Ambos venceram com o apoio declarado de Bolsonaro, para quem o resultado na Câmara foi especialmente importante por representar a derrota do grupo político do deputado Rodrigo Maia (DEM-RJ) —considerado um adversário pelo Palácio do Planalto.

Bolsonaro determinou que seus ministros atuassem para ajudar Lira a vencer, e o Planalto fez uma série de promessas envolvendo emendas e cargos.

O Executivo também retaliou congressistas que tinham espaços na máquina federal e que declararam voto em Baleia Rossi (MDB-SP), principal adversário do líder do centrão.

Diferentemente do que fez em anos anteriores, o governo abriu o cadastro para inscrição de municípios em programas federais que terão verbas carimbadas por deputados.

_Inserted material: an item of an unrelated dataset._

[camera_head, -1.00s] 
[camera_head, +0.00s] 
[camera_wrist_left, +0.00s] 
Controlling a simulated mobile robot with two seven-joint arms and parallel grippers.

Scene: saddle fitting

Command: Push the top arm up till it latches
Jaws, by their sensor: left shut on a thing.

Na prática, trata-se de um compromisso assumido por Lira e pelo governo federal em troca do apoio na eleição.

Para disponibilizar o dinheiro para honrar as promessas, porém, será necessário aprovar ou o Orçamento ou um projeto que abra crédito extra. Segundo as informações do governo, já foram cadastrados os pedidos de cerca de 600 municípios, que registraram demandas que giram em torno de R$ 650 milhões.

Em outra frente, segundo relato de congressistas, o Executivo fez uma série de nomeações em cargos de segundo escalão e estaduais durante o mês de janeiro.

Viemos fazer uma reunião aí com 30 parlamentares do PSL e vamos, se Deus quiser, participar, influir na presidência da Câmara, com estes parlamentares, de modo que possamos ter um relacionamento pacífico e produtivo para o nosso Brasil
Jair Bolsonaro

Em declaração na semana passada após encontro com o PSL

Na manhã desta terça, o vice-presidente Hamilton Mourão (PRTB) também comentou o resultado das eleições da Câmara e do Senado.

Questionado se havia algum constrangimento por Lira ter sido um aliado do ex-presidente da Câmara, Eduardo Cunha, e pela associação do Planalto ao centrão, Mourão disse que é preciso "saber trabalhar com as peças que estão no tabuleiro".​

"Essas coisas não passam por mim. Agora, o que eu já comentei aqui para alguns de vocês: quando o presidente não fez ligação com o Congresso, ele não estava indo bem porque não tinha ligações com o Congresso. Agora ele tem ligações e é aquele história, tem que saber trabalhar com as peças que estão aí no tabuleiro".

Com apoio de Bolsonaro, Lira é o principal líder do chamado centrão, bloco de partidos de centro e de direita conhecidos como adeptos do 'tomá lá, dá cá' (apoio em troca de cargos e verbas).

Na campanha de 2018, Bolsonaro, então no PSL, dizia que os dirigentes do centrão eram "a alta nata de tudo o que não presta no Brasil".

“Se eu, por exemplo, apresento o ministério para um partido com objetivo de comprar voto, qualquer um pode então me questionar que estou interferindo no exercício do Poder Legislativo", disse à época.

Também em 2018, o hoje ministro-chefe do GSI (Gabinete de Segurança Institucional), general Augusto Heleno, chegou a cantarolar “se gritar pega centrão, não fica um meu irmão” em um encontro do PSL.

Chegando ao poder, o presidente atravessou 2019 em conflito com esses partidos. Agora, dirigentes e líderes dizem que a aproximação com o governo em 2020 foi possível porque Bolsonaro corrigiu problemas em seu comportamento.